--- REQUEST ---
Find every line with "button" in it, then report how many there are and nothing more.

--- Start DATASET EXTRACT ---

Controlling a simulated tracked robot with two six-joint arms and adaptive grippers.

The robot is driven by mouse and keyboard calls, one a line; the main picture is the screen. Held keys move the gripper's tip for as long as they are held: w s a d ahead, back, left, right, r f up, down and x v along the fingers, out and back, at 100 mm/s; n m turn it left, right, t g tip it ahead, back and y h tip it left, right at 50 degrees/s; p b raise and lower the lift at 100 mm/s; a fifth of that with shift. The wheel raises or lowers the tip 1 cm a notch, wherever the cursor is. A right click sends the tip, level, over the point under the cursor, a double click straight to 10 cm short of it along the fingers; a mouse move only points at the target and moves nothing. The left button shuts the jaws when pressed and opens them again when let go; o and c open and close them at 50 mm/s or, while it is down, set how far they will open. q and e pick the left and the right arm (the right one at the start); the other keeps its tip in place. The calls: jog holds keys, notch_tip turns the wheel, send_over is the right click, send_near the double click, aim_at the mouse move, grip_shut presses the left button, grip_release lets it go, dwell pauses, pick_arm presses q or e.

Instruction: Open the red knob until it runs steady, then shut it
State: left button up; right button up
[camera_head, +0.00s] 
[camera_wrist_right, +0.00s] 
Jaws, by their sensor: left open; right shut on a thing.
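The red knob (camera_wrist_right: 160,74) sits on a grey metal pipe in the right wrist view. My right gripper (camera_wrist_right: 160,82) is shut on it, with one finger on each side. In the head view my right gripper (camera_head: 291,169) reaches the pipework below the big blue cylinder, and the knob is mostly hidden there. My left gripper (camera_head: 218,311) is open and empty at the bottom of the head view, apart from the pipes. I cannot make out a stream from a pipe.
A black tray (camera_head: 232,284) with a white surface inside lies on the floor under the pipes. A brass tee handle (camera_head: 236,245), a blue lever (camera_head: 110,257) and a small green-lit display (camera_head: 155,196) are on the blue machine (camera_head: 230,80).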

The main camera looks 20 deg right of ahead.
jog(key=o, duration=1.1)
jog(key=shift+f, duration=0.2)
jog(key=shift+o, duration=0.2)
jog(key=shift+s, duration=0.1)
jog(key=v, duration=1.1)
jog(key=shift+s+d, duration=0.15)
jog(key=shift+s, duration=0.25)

--- End DATASET EXTRACT ---

--- REPLY ---
2